A continuación, repasamos el relato completo de De la Sota:
"Sucedió el 17 de noviembre de 1987 a las cuatro y media de la tarde. Fue lo peor que me pasó en mi vida. Es la primera vez que hablo y escribo sobre esto en público. La noticia me la dieron por teléfono, mientras compartía una reunión política en el Hotel Crillón de la Ciudad de Córdoba. Hacía un mes que habíamos sido derrotados por el entonces gobernador Eduardo Angeloz y estábamos analizando las causas y las consecuencias del resultado. De pronto el mozo del bar se acercó a nuestra mesa y me dijo:
-Doctor, lo llaman por teléfono desde la cabina. Es urgente. No tuve tiempo de imaginarme nada. Solo escuché la voz llorosa y entrecortada del Emi, un amigo de la familia de tan solo siete años, hijo del Buni y Ana Vanni, mis vecinos y amigos del Barrio Jardín Espinosa.

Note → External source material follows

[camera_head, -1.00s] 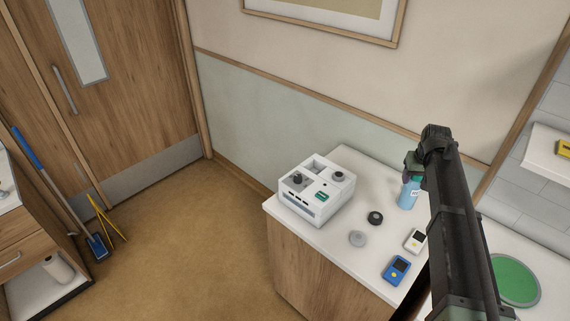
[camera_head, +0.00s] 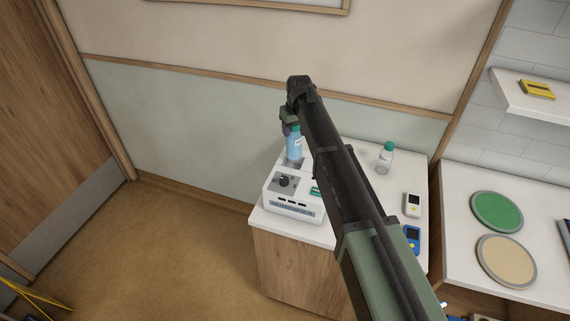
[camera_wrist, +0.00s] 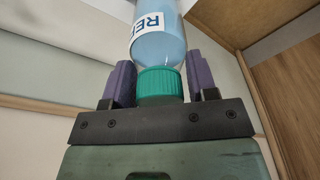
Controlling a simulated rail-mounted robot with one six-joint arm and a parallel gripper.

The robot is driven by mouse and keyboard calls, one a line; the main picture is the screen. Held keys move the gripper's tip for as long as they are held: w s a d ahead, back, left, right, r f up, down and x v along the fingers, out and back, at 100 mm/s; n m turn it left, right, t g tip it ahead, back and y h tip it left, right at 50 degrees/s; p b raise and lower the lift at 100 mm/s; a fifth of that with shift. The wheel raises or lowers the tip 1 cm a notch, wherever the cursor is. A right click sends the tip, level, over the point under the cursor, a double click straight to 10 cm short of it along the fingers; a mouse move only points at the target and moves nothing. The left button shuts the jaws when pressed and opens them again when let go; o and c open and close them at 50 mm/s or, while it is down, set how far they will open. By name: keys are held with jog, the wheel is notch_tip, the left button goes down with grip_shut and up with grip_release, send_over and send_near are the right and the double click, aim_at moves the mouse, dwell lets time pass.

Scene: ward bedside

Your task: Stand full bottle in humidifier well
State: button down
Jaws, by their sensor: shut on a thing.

-José, vení rápido. Tenés que venir lo más rápido que puedas.
-¿Por qué, Emi, qué pasó?
-Se murió 'la Agustina'.
El mundo se derrumbó. Se me cayó, literalmente, en la cabeza. No podía entender nada. No quería entender nada. Que se ahogó. Que está muerta. No podía ser cierto. No tenía que ser cierto. Los padres tienen que morirse antes que los hijos.
Ella era y es mi ángel más chiquito. La más pequeña de mis tres hijas, después de Candelaria y Natalia. Con su carita pecosa y su mirada pícara. Ella no tenía y no tiene por qué estar muerta. Ella, en mi memoria, está esperando, ansiosa, que la lleve a la pista de patinaje sobre hielo. Ella está sobre mis rodillas llenándome de besos.
¿A quién se le ocurre que se puede morir a los cinco añitos por un absurdo accidente en una pileta? Ella nadaba muy bien desde que tenía dos años. La habíamos llevado a una academia, temerosos por tener piscina en nuestro jardín.
Nunca sabremos cómo fue. Silvia no estaba en casa y Natalia, al notar su falta, comenzó la búsqueda. Nadie miró en primera instancia hacia la pileta. Pero allí estaba. Y de allí la sacaron Natalia y la joven que trabajaba en nuestro hogar.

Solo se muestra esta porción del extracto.